Kapitalisasi & Laju Degradasi Moral


Acap kali kita mengeluh serta mengumbar impian ketika motor milik kita mulai ketinggalan trend dan tersingkir oleh membanjirnya keluaran baru pabrikan otomotif Jepang, China, maupun India. Kemudian, pada saat mengendarai motor jadul kita ada ketidakpedean meruap, dan merasa berada di bawah tekanan lingkungan. Sadarkah kita bahwa pada prinsipnya kita sedang meng-kapitalisasi harga diri kita sendiri?
Hari ini harga diri dan nilai seseorang pribadi seakan memang hanya diukur berdasarkan kepemilikan barang serta besaran kapital yang ada pada dirinya. Hilang sudah kebernilaian diri karena sumber daya manusianya seperti intelektualitas, skill, keluhuran budi pekerti, kejujuran, maupun kesungguhan mengemban amanat. Faktanya, caleg yang terbukti korupsi juga masih bisa terpilih, pelaku kejahatan juga bisa terbebas dari vonis bersalah pengadilan, banyak ABG yang tidak segan meng-upload materi privasinya ke public.
Kapitalisme bertudung  globalisasi ataupun modernisasi yang berbasis kebudayaan Western menunjukkan gambaran melemahnya eksistensi religi dalam kehidupan suatu masyarakat. Globalisasi yang menjadi ujung tombak mewabahnya kapitalisme menerobos dimensi struktur kolektivitas masyarakat. Di satu sisi, bahkan hingga tingkat penyelenggaraan negara. Kapitalisme secara nyata berperan besar dalam penentuan kebijakan negara. Perspektif kapitalisme melahirkan pola kepemimpinan negara yang lebih berpihak pada kepentingan kelompok kaum kapitalis.

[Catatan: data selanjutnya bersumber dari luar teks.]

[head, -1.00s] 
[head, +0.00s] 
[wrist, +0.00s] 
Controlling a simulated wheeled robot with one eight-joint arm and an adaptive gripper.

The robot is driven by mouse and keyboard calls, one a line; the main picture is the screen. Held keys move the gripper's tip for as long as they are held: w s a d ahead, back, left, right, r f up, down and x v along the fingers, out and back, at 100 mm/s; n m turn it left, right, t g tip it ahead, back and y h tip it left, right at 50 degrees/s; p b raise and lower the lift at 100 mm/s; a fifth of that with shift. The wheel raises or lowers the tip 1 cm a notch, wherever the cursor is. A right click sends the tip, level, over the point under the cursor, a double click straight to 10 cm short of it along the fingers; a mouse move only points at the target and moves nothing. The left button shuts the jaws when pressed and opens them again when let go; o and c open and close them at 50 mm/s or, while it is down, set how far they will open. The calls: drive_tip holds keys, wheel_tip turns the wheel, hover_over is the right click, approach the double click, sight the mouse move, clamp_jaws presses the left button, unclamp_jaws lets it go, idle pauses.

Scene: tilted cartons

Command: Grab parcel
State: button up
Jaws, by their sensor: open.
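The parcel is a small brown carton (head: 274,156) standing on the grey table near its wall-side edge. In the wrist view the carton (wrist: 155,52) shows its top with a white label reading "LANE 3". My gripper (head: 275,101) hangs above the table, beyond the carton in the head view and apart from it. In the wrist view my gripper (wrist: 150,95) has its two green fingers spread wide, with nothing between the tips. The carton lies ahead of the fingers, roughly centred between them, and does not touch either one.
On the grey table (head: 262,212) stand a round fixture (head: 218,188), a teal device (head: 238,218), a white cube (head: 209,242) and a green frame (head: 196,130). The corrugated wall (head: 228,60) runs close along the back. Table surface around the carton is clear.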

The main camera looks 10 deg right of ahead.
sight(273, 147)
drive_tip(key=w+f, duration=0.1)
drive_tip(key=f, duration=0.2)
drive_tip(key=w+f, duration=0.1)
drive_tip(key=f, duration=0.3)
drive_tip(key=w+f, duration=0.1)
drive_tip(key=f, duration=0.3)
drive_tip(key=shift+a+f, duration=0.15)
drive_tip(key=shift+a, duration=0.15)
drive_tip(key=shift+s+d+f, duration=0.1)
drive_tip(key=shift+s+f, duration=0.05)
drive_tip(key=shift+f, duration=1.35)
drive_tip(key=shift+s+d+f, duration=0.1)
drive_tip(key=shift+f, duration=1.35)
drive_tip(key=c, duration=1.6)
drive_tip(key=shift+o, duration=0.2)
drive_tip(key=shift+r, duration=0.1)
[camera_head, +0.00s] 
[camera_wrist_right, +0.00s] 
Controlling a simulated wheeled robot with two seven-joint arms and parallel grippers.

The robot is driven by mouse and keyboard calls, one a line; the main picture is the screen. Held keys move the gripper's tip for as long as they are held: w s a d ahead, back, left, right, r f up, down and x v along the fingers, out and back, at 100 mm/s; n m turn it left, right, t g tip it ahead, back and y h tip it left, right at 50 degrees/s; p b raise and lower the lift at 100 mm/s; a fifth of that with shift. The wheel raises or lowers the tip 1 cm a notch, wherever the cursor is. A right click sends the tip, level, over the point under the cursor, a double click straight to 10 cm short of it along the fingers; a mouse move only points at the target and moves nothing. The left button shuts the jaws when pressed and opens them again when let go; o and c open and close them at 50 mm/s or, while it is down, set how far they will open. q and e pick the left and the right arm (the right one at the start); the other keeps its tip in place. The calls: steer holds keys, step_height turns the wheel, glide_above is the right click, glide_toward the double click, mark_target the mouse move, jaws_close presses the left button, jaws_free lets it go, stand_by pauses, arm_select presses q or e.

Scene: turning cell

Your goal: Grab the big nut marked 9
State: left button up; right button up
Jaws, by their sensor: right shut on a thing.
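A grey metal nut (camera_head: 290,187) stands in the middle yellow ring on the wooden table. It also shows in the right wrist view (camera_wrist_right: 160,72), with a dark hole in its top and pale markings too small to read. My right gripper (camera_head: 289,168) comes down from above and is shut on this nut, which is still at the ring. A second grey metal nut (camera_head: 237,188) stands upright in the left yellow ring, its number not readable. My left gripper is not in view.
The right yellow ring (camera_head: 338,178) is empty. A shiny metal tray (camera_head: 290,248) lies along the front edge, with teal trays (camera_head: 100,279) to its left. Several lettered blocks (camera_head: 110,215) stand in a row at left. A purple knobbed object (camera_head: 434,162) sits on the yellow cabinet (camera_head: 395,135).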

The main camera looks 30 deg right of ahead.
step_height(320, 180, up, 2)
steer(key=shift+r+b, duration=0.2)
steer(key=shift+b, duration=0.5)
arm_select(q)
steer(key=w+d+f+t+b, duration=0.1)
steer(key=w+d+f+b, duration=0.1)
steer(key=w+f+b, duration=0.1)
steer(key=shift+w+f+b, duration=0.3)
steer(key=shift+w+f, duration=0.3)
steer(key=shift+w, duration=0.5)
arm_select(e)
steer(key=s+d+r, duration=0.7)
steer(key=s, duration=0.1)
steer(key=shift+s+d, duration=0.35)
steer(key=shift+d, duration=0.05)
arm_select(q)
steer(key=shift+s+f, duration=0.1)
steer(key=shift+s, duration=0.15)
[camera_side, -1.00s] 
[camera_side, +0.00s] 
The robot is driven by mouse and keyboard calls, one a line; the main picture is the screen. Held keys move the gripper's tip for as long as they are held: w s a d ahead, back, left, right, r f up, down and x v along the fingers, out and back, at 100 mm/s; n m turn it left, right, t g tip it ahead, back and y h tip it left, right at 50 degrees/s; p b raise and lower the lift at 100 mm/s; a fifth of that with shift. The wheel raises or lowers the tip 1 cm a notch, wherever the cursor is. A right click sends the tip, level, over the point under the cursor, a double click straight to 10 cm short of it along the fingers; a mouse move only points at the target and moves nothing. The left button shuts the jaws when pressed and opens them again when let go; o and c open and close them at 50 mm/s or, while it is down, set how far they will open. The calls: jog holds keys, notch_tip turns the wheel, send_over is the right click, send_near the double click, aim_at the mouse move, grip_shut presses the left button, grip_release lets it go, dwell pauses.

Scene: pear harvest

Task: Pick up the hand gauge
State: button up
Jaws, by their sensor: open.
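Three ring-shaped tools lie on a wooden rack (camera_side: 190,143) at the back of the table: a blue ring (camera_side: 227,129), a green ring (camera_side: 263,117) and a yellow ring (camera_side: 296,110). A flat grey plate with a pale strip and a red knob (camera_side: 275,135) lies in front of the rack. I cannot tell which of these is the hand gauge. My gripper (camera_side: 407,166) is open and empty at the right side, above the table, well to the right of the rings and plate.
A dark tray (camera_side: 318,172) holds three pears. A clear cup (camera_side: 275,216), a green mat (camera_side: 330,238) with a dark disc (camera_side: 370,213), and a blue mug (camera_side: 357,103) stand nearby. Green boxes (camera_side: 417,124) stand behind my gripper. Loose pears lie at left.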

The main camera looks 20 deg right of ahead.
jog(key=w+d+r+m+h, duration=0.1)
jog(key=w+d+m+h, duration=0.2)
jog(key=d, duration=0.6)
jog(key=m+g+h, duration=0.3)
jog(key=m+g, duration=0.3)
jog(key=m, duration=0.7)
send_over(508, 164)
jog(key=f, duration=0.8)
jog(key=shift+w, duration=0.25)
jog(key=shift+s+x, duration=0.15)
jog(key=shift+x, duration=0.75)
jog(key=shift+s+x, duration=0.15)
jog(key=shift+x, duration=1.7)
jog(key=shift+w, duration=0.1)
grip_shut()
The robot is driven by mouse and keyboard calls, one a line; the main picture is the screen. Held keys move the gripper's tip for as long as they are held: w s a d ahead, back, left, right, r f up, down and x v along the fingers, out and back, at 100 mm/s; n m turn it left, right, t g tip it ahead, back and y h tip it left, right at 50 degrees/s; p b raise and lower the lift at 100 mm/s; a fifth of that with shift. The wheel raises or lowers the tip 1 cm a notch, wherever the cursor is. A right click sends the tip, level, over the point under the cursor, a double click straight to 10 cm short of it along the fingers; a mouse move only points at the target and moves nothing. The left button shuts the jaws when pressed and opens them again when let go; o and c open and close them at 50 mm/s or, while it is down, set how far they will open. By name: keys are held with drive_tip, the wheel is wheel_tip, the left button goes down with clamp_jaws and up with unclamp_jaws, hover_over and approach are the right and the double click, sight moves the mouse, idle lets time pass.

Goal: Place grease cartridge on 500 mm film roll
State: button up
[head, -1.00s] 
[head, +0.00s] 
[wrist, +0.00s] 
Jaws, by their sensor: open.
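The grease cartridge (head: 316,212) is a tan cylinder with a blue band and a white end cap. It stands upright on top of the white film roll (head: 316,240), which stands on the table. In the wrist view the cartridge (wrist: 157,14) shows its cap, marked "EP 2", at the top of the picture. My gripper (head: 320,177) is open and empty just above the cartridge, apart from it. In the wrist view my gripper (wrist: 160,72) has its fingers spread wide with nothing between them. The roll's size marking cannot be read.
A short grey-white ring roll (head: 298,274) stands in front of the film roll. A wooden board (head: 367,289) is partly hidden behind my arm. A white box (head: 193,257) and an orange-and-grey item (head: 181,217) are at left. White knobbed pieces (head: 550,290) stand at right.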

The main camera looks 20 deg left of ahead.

Kasus penyelewengan dana dalam kasus Bank Century yang menyeret oknum anggota DPR, oknum pejabat teras dalam kabinet pemerintahan, oknum di lingkungan kepolisian negara, hingga berakibat pada melemahnya lembaga benteng terakhir pemberantasan korupsi di Indonesia (KPK), menjadi gambaran kian merebaknya krisis kepercayaan pada masyarakat Indonesia. Tidak terlalu berlebihan apabila Yudi Chrisnandi (Indo Pos, 2007) telah menyebut masyarakat Indonesia sebagai distrust society.
Kapitalisme senantiasa menjadi dalang di balik kelindan ‘Opera Van Politik’ negara di seluruh penjuru dunia. Karakter kapitalisme yang eksploitatif mengemas imperialisme dalam retorika politik seperti pembangunan demokrasi, Hak Asasi Manusia (HAM). Kapitalisme secara vulgar berperan dalam proses perpolitikan suatu negara dengan senantiasa mengemas isu-isu krusial yang beraroma sosial sebagai wacana kemanusiaan universal. Isu-isu perdamaian, pembangunan ekonomi kerakyatan, penegakan demokrasi dan HAM menjadi menu sehari-sehari dari Benua Amerika hingga Benua Afrika dan Asia. Secara gamblang, gerakan ini berorientasi untuk membentuk opini publik agar menyokong ekspansi ekonomi.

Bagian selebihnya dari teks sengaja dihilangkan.